Una delegazione di Ya Basta è in viaggio verso il Rojava. La prima testimonianza dall’Anatolia, con un’intervista al vice governatore del cantone di Kobane.

04 Novembre 2014 - 16:19

Andare a Kobane per essere Kobane

Da tempo abbiamo stretto un legame con il Kurdistan ed il suo popolo. Emotivo prima di tutto perchè da subito ci ha emozionato la dolcezza e la determinazione con cui la gente che abita da millenni questa terra divisa tra quattro Stati dalle potenze coloniali ormai quasi un secolo fa, chiede di poter vivere in pace e libertà, di autodeterminarsi, di parlare la propria lingua, di decidere da sé il proprio futuro.

Consideriamo il Rojava un incredibile laboratorio di pratiche di autogoverno che supera qualsiasi linea di razza di genere o di religione. Esperienza che parla a chiunque, anche se in condizioni molto differenti, ricerca, desidera, progetta, pratica, difende progetti di libertà.

Per noi la resistenza di Kobane contro il fondamentalismo jihadista è anche lotta contro il fascismo nelle mille forme che esso può assumere.

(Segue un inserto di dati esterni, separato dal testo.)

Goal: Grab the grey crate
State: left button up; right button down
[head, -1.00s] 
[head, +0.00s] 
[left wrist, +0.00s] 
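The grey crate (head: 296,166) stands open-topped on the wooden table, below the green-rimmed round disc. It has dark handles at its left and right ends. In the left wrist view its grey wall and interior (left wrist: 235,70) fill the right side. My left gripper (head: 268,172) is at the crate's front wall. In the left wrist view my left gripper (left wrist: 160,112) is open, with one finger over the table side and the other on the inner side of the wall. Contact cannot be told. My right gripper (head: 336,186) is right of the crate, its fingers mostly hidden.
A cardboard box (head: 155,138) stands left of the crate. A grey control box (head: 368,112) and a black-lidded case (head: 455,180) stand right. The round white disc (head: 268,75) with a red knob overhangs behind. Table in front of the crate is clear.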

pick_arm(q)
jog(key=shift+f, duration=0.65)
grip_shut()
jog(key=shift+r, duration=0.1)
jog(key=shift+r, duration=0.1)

Il riconoscersi tra simili pensiamo sia stato uno dei motivi che ha prodotto l’incredibile solidarietà internazionale manifestata nei confronti dei curdi del Rojava. Come abbiamo fatto altre volte nella nostra storia di attivisti (come quando zaino in spalla andammo nella selva Lacandona a conoscere i ribelli zapatisti) partiamo per capire come essere utili, provando a raccontare pezzi di queste storie e cercando di costruire legami: ponti che uniscono esperienze differenti, ma animate dalla ricerca di orizzonti simili.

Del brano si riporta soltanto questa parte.